Typically, power generators are 3-phase AC and output 14-15KV. The generator
field or stationary windings are excited with an external DC voltage supply
known as an exciter. This voltage of approximately 375 volts is fed through
commutator or slip rings via carbon brushes mounted on the generator shaft.
This is the typical case with our plant generator, Unit 6, which is a 1959
General Electric 120 MW hydrogen cooled generator. Following the main
generator output leads, 14KV is fed parallel to two (2) separate
transformers. One being a 14KV-115KV step up transformer which feeds through
the main OCB followed onto the power grid for transmission. Note that larger
power plants step up power to 345KV and higher dependent upon transmission
requirements. The second transformer is a step down transformer that reduces
the generator output voltage to 2300 volts needed for plant station service.
This power supplies all pumps, fans, auxiliary systems and lighting
necessary for the plant to operate.

FYI, if we did not have any phone or radio comm in our control room, we
would have never known of the blackout. No bumps or brown outs were
encountered on our end.

Denis - W1WV
Swansea, MA



-----Original Message-----
From:	[email protected] [mailto:[email protected]] On
Behalf Of Peter Barick
Sent:	Monday, August 18, 2003 3:14 PM
To:	[email protected]
Subject:	Re: [Lowfer] Power Outages


>>> [email protected] 08/15/03 09:24PM >>>
>> Okay it's not you. What about Mitch?

>Bit of an update - Lost power here ( in my neighborhood ) for 11
hours.

>MP update - back on the air   137.780  today ( Friday 9PM EDT ).
>Mitch
----------------------------------
Heh-heh, good that's important. Yah, thought about Mitch Thurs., the
last day I was Web connected, he being right on top of the "Lake Erie
Grid." That's the first I heard of that artifact too.

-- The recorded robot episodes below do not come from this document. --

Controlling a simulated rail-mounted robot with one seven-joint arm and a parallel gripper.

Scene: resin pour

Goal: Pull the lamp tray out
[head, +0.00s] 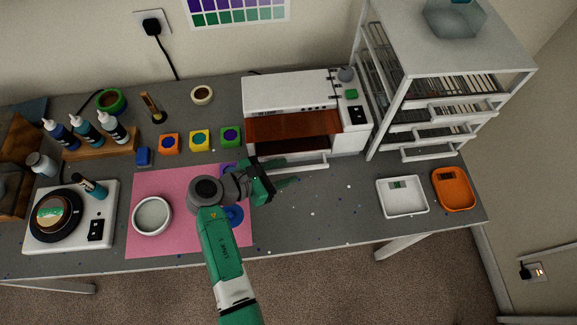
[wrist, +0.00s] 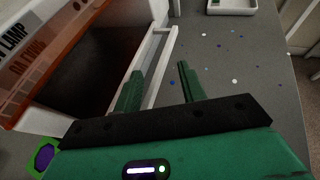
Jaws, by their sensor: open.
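The white lamp box (head: 290,92) with a brown-orange front window stands at the back of the bench. Its lamp tray has a white bar handle (head: 302,163) along the front; the handle also shows in the wrist view (wrist: 165,58). My gripper (head: 285,173) is open and empty at the left end of the handle, low over the bench. In the wrist view, the fingers (wrist: 160,70) straddle the line of the bar, one on each side. I cannot tell how deep the bar lies between them. The box's dark interior (wrist: 95,65) shows under the window.
A pink mat (head: 170,240) with a round white bowl (head: 152,216) lies left of my gripper. A white rack (head: 440,70) stands right of the box. A white tray (head: 402,197) and an orange tray (head: 454,190) lie farther right. Bench in front of the box is mostly clear.

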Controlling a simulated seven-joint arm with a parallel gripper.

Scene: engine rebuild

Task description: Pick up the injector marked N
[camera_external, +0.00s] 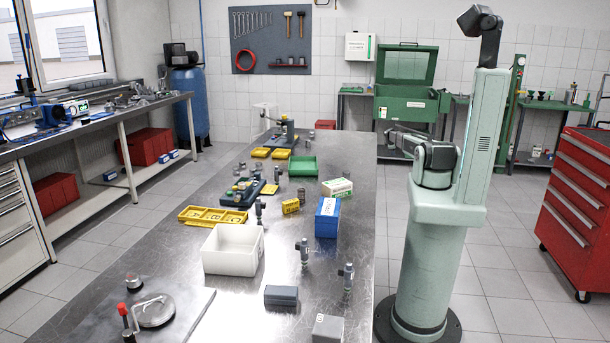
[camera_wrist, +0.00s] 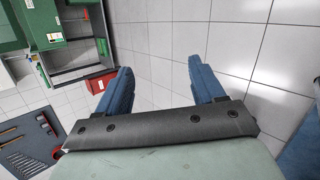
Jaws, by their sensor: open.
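My gripper (camera_wrist: 160,80) shows in the wrist view with its two blue fingers spread wide and nothing between them. It faces the tiled wall, far from the bench top. In the external view I cannot make out its fingers. Small upright metal parts that look like injectors stand on the steel bench: one front right (camera_external: 347,278), one left of it (camera_external: 304,252), and one behind the white bin (camera_external: 258,210). No letter is readable on any of them, so I cannot tell which is marked N.
The bench (camera_external: 255,315) holds a white bin (camera_external: 231,263), a blue box (camera_external: 327,230), yellow trays (camera_external: 190,222), a green tray (camera_external: 312,172) and grey boxes (camera_external: 281,302). A round-lidded metal part (camera_external: 155,311) lies front left. A red drawer cabinet (camera_external: 575,205) stands right.

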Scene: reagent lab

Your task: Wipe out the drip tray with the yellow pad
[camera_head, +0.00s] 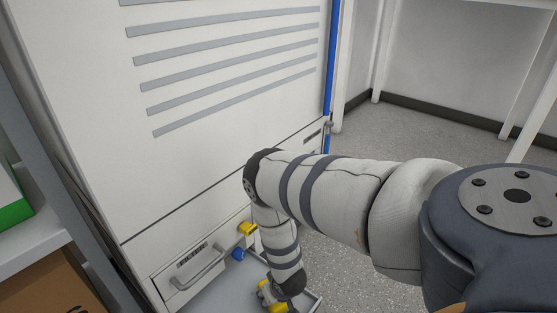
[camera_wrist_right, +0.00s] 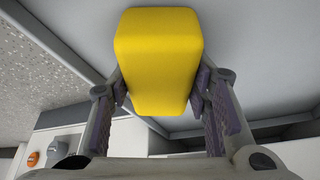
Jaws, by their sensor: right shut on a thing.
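The yellow pad (camera_wrist_right: 158,60) is a thick block with rounded edges. My right gripper (camera_wrist_right: 160,95) is shut on it, with one finger on each side, in the right wrist view. In the head view my right arm reaches down to the drip tray (camera_head: 215,296), a grey shallow tray at the foot of a white cabinet. A bit of yellow shows by the right gripper (camera_head: 272,296) there, partly hidden by the wrist. The tray's grey floor (camera_wrist_right: 250,60) lies behind the pad in the wrist view; contact cannot be told. My left gripper is out of view.
The white cabinet (camera_head: 220,155) has a drawer handle (camera_head: 198,270) low on its front. A yellow part (camera_head: 247,229) and a blue part (camera_head: 239,254) sit near its base. A cardboard box (camera_head: 50,285) stands on a shelf at left. Speckled floor (camera_head: 420,140) is open at right.

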Being near the Chicagoland area and nearer to one of the power nukes I
am aware of the power distribution fields that emanate west and head
east into a network, but didn't know where that extended: to Ohio? PA?
NY? Didn't know and, like most, didn't care before 8-14. Now,
post-Thursday, it's the talk: The Power Grid! Ipso facto, guess the IL
one extents to Indiana and foregoes that Erie "round-about." Nice
concept when it works ... hmm. I have a few questions from the past few
days of news accounts and some reporting gaps. Maybe some on the list
are power industry savvy and could answer.

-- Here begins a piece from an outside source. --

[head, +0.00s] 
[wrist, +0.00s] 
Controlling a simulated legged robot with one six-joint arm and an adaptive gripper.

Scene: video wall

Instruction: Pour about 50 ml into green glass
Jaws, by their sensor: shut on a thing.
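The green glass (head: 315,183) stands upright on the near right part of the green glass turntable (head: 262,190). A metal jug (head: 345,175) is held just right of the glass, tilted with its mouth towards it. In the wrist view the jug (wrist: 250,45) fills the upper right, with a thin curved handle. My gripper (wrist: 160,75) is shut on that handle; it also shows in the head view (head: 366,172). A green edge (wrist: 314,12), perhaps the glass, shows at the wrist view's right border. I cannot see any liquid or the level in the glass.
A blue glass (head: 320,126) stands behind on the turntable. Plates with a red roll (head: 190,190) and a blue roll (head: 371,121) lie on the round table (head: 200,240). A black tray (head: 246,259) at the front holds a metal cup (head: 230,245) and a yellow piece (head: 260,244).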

1) How is a power generator taken off (or put back on) the power grid?
I think some envision a large knife-switch being operated, which I
reject, but somewhere contacts have to be broken, no? (Ha, maybe this is
where the concept of electric welding began.)

2) Do all plants generate 3-phase? What are they timed to?

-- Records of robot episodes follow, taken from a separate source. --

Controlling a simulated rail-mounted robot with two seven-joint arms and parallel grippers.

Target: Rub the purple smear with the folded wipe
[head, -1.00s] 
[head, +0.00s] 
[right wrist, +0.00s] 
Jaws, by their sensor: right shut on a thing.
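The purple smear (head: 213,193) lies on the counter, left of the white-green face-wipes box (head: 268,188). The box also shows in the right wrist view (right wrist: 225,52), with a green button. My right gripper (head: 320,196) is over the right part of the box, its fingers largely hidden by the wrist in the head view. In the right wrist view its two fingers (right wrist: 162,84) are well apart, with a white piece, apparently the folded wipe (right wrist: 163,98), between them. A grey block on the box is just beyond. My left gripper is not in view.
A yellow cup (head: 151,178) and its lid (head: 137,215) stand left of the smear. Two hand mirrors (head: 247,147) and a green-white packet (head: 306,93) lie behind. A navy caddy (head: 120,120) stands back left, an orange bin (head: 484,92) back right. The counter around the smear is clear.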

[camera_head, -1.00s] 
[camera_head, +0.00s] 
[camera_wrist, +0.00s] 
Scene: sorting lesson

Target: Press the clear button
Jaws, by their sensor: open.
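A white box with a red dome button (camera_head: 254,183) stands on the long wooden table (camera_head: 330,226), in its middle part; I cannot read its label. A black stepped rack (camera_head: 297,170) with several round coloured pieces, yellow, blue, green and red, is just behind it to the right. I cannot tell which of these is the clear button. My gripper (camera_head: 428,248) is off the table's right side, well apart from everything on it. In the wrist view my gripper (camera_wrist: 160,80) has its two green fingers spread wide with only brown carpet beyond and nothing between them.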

3) What controls the period, currently 60cps? Is it the armature speed
at some integral of 60?

4) Can a generating plant have it's load removed (say by some event
outside the plant, unplanned) without consequence to the generator, ie,
one moment pushing mega electrons, the next not?

5) Knowing of this recent "cascading effect" of the generators going
down, as on Thursday, is that a very robust system or an engineering
crap shoot? If the latter, how'd they get away with dumping it on the
public and their national security?

Enuf, any care to shed some "light" on this socio-engineering issue?